HSBC Holdings Plc (HSBA), faced with growing concern its plan to sell a $9.4 billion stake in Ping An Insurance (Group) Co. will fail, said it has no material information to disclose about the negotiations.
“HSBC confirms that it is not aware of any information which must be announced to avoid a false market” in its own shares, the London-based bank said in a statement yesterday prompted by Hong Kong’s market regulators. The announcement of the proposed sale “remains accurate,” the lender said.
Concern is growing that Chinese regulators may block the transaction, according to Goldman Sachs Group Inc. analysts Mancy Sun and Ning Ma. The sale is part of HSBC Chief Executive Officer Stuart Gulliver’s plan to boost returns by selling assets to focus on growing economies in which the bank has the greatest market share.

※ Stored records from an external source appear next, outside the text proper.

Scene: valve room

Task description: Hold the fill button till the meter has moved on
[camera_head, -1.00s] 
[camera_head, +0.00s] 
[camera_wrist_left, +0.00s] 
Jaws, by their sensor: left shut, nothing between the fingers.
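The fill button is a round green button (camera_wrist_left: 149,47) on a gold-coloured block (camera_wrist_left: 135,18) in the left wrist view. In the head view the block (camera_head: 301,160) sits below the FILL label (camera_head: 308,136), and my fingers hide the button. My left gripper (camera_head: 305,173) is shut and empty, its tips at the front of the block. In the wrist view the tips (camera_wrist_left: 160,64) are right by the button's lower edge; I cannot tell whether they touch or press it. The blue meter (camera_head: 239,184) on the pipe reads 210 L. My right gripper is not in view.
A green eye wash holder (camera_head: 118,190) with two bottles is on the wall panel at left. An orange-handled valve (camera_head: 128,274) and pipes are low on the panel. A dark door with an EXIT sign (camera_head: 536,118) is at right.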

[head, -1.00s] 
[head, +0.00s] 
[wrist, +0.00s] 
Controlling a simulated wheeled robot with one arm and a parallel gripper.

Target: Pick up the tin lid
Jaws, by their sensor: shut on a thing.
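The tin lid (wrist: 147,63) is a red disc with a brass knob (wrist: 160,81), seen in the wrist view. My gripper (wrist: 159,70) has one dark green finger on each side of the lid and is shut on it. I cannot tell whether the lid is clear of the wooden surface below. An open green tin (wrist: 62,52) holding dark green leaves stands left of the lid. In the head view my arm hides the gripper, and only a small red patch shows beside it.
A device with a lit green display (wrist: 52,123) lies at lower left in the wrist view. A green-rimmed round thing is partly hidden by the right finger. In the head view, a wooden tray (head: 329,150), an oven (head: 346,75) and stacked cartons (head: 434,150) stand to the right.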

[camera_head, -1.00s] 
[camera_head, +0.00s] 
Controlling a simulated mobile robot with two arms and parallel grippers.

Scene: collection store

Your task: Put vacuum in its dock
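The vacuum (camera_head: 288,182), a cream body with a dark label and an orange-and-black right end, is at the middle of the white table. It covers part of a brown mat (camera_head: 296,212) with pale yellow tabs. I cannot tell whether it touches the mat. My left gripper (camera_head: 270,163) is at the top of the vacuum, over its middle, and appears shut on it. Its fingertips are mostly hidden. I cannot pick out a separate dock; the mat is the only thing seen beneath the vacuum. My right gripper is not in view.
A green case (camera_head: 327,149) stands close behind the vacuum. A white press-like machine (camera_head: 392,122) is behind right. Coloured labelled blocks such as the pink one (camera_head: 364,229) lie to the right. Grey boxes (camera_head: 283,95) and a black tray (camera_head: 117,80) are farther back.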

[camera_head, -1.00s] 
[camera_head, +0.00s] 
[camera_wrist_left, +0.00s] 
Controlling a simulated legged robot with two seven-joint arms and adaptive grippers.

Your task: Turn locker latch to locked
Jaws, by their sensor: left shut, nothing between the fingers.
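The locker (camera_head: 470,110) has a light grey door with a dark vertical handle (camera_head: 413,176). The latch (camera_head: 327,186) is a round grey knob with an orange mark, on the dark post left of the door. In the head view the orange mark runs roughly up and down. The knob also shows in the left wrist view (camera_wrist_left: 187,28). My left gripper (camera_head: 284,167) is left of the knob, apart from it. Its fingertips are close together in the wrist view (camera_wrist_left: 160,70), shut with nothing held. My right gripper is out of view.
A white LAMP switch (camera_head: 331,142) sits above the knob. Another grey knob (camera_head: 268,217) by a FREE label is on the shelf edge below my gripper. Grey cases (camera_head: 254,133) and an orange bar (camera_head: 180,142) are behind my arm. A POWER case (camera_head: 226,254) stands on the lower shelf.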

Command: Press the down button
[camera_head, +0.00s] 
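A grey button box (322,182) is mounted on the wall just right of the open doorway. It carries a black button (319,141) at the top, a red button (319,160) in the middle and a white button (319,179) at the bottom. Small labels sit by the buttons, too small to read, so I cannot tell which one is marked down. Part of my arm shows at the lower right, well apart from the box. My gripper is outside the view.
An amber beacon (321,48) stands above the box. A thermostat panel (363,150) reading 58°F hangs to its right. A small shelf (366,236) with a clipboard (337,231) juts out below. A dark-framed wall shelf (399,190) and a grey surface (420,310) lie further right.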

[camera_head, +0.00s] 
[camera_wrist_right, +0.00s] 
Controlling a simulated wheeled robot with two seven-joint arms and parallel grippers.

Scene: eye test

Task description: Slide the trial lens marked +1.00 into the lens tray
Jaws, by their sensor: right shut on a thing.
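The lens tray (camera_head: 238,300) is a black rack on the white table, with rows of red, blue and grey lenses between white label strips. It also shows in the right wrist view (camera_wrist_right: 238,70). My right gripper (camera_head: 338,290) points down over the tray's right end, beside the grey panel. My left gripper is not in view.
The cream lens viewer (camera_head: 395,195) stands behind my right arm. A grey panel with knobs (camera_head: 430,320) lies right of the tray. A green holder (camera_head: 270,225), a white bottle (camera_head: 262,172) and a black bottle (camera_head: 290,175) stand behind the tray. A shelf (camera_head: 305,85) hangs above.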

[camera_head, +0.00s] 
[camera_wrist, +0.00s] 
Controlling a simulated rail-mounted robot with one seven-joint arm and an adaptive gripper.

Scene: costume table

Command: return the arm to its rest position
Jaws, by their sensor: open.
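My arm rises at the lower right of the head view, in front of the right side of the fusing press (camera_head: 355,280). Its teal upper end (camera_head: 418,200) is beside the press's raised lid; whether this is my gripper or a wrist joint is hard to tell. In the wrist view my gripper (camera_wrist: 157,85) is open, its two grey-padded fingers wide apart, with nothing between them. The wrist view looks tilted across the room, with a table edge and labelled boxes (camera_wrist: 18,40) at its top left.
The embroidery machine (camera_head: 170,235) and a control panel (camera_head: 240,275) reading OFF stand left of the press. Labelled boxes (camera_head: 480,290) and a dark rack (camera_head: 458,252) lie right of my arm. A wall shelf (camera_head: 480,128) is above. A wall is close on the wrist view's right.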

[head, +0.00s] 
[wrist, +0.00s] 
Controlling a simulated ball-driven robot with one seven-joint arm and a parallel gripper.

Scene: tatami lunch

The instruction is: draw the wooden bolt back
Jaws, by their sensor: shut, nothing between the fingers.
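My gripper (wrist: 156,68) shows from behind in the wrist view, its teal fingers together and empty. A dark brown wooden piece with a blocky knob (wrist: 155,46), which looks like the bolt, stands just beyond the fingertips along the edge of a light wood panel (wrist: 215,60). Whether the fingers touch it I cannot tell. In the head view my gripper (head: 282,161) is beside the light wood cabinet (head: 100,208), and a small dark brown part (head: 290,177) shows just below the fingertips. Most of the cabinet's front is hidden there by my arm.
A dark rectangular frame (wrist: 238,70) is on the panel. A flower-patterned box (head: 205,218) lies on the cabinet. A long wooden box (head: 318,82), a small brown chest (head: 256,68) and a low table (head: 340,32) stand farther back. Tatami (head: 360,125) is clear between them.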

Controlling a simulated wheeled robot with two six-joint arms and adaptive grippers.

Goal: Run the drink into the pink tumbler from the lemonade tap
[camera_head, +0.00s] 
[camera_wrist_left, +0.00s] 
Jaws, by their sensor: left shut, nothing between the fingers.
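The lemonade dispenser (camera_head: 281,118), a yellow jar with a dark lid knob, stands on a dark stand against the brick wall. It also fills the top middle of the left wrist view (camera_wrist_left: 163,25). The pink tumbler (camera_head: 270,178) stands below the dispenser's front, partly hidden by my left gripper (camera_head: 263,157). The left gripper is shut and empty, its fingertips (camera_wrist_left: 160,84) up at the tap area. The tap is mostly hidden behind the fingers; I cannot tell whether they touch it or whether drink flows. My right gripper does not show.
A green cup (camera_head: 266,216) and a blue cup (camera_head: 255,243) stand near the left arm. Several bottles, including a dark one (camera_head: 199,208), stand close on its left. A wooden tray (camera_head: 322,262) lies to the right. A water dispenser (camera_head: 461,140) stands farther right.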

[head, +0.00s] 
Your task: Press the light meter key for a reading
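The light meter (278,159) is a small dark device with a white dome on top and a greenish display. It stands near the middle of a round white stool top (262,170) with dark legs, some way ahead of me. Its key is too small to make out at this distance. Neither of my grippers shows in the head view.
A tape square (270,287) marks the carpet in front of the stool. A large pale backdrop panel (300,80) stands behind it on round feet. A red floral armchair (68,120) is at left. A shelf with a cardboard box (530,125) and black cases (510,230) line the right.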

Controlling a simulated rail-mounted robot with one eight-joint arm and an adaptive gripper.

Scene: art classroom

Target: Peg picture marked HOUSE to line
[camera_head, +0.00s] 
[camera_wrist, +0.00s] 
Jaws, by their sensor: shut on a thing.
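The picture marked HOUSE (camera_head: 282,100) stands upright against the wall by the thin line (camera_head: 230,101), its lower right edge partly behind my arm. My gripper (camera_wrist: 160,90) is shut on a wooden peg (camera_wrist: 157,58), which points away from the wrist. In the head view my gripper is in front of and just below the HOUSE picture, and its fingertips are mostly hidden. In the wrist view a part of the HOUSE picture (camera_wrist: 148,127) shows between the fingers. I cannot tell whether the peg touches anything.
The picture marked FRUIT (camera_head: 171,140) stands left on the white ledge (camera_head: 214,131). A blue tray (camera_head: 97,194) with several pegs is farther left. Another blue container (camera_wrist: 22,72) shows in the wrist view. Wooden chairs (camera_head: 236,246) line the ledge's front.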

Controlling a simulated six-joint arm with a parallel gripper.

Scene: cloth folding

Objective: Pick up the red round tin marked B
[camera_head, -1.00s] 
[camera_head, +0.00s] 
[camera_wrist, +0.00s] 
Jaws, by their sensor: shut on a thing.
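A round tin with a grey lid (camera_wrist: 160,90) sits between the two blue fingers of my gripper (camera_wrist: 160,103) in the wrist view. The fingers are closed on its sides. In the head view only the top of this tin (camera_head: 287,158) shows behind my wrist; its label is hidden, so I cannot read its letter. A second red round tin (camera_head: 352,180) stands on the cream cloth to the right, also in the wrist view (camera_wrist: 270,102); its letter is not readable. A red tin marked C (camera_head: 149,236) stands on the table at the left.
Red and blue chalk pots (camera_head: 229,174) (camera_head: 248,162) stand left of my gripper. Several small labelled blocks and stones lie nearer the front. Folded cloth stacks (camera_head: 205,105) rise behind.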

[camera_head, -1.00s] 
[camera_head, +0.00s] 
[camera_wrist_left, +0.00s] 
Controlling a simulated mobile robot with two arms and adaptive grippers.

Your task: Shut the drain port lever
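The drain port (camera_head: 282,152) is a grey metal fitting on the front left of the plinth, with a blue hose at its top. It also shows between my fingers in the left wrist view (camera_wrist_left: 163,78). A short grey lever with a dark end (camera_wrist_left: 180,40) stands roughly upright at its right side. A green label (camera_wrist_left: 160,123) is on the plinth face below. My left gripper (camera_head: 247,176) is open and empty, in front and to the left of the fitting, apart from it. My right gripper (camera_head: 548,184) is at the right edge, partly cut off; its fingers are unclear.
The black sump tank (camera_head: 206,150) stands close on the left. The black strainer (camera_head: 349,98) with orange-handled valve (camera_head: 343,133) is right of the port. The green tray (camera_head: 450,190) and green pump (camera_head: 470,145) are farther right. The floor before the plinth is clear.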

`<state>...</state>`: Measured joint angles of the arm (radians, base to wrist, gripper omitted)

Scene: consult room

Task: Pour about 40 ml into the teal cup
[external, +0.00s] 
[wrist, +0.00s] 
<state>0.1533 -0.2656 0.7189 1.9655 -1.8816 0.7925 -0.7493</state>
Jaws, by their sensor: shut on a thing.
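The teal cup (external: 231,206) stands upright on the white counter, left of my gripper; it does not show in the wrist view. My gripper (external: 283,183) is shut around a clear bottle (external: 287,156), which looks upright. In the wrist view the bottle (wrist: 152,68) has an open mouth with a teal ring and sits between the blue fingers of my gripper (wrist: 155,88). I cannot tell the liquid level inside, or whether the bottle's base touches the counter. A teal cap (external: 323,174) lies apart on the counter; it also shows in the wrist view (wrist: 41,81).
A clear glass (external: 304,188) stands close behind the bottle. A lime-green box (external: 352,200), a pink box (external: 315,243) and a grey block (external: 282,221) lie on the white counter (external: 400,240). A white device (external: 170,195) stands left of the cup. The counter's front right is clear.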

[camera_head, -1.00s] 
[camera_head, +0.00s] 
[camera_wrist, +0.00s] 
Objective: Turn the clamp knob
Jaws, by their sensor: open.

The China Insurance Regulatory Commission is leading a preliminary review of the application for the transaction, the watchdog said in a statement yesterday. Separately, China Development Bank, which had agreed to help finance the purchase by Thai billionaire Dhanin Chearavanont’s Charoen Pokphand Group Co., canceled its loans, China’s Caixin Online reported Jan. 8.
“If HSBC had some bad news to tell the market, they would, I think,” Sandy Chen, an analyst at Cenkos Securities in London, said by telephone. “I think there’s some room in there for other lenders to step in.”
HSBC agreed on Dec. 5 to sell its 15.6 percent holding in Ping An to four subsidiaries of CP Group in two phases. The first stage, comprising shares valued at about HK$15 billion ($1.9 billion), was scheduled for Dec. 7. The sale of the remaining shares requires approval from CIRC by Feb. 1, or else an extension of the accord.